Several services offer ways to do away with passwords today. Yahoo recently introduced a “password-free” account key that uses a push notification on a registered iOS or Android device that lets its Yahoo Mail users confirm that they’re trying to log in. If you’d like to use that model for your own apps, Twilio recently launched the OneTouch option for its Authy authentication service that lets you use a similar mobile push notification to have users confirm their login, instead of using passwords. You can also use it for other sensitive transactions, making it more than just a password replacement.

“OneTouch is the next generation beyond using a soft token or a one-time code via SMS, and you can use it for authentication and for authorisation,” says Twilio’s Marc Boroditsky. “That could be a parent approving a transaction for a child, or multiple parties in escrow or a workflow sequence of approvals.” Payroll companies and digital signing services are planning to use the system to handle transactions that need to be authorized by multiple people.

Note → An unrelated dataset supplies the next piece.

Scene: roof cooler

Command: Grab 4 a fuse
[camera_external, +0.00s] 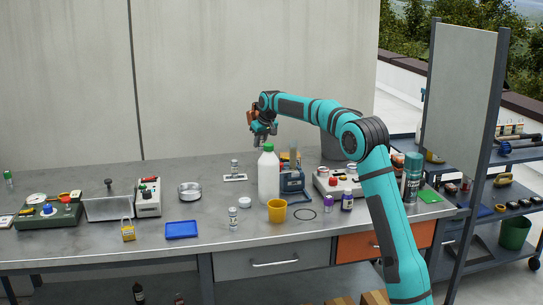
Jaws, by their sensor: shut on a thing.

“We have non-repudiation built in,” says Boroditsky. “We have a digital record of the authentication taking place that’s not just someone clicking OK on their computer.” Authy OneTouch doesn’t use biometrics to replace a password; instead it considers multiple signals. It isn’t just that you’re using your own phone; it’s where you are and how you’re behaving. Are you on the other side of the world, connected via a VPN instead of on your office network? If the system decides your login is unusual, it won’t just sign you in; at that point, it might ask you to use two-factor authentication, including biometrics.

[Related: How to get the most out of Windows 10 enterprise security features]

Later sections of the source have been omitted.